With the party divided over him, the former president will address conservatives Sunday. Here's a preview.
Conservatives Gather At Annual CPAC Event
President Donald Trump acknowledges the crowd during the annual Conservative Political Action Conference in National Harbor, Md., on Feb. 29, 2020.Tasos Katopodis / Getty Images file

WASHINGTON — Donald Trump will begin to reassert control over the Republican Party this weekend at the Conservative Political Action Conference in Orlando, Florida — his first major public address since he left the White House.

Banned from Twitter and golfing in Florida, Trump has kept unusually quiet since President Joe Biden was inaugurated a month ago — but that won't last.

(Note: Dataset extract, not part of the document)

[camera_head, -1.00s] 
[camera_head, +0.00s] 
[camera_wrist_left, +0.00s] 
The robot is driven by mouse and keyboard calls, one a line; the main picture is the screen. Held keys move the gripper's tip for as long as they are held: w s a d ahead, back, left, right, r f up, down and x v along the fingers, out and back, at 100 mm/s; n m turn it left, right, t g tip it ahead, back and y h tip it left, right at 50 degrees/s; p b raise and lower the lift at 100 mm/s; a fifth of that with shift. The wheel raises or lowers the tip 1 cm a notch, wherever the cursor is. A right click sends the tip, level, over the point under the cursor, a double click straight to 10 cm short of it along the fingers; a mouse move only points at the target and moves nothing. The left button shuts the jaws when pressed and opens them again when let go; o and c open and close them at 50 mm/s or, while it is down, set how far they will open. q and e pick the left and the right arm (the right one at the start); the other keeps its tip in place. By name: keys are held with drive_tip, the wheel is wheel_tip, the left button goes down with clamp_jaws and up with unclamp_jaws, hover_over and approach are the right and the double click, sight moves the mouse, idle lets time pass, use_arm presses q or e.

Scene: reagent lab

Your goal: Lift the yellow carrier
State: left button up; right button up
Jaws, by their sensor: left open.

It's a tradition that former presidents lie low in deference to their successors, but Trump has many bones to pick, some of them with Republicans whom he views as disloyal, and he is eager to make himself the party's chief kingmaker ahead of a possible comeback presidential run in 2024.

"President Trump will be laying out ... a future path for the Republican Party," Trump adviser Jason Miller said Wednesday on Newsmax. "We want to go and win back the House and the Senate for Republicans in 2022, but there are ... a few places where there may be Republican-held seats where we could get a good 'America First' upgrade."

This year's sold-out CPAC, themed "America Uncanceled" — a send up of "cancel culture" — is a natural coming-out party for Trump's post-presidency and a launching pad for his next political chapter as polls show that he remains overwhelmingly popular among Republican voters. Trump will address the group Sunday afternoon.

The colorful annual gathering of conservative grandees and gadflies has been remade, like so much else on the American right, in Trump's gilded image, complete with a relocation from the Washington area to Florida.

The conference was one of the first places where Trump found purchase in the political world in the early 2010s, before it rejected him during the 2016 GOP presidential primaries, when the unorthodox former Democrat became a threat to more established conservatives.

But now, even as some Republican leaders fight a rear-guard effort to wrest control of the party from Trump, CPAC is unquestionably a MAGA stronghold.

The conference is run by a Trump loyalist lobbyist, Matt Schlapp, whose wife, Mercedes, was a senior official in the Trump White House. And the speakers list is a who's who of allies, including Trump administration alumni, his son Donald Trump Jr., Dr. Ronny Jackson (Trump's presidential physician-turned congressman from Texas), pro-Trump members of Congress and media personalities, and potential presidential hopefuls who are looking to capture his loyal base of voters if he doesn't run.

Panel discussions about antifa, election fraud, alleged censorship by the media and Big Tech, socialism, immigration and "The Awokening of Corporate America" will give attendees of the three-day gathering plenty of Trumpy red meat, a shift from the days when the conference had a strong libertarian streak and was more interested in tax policy and budget deficits.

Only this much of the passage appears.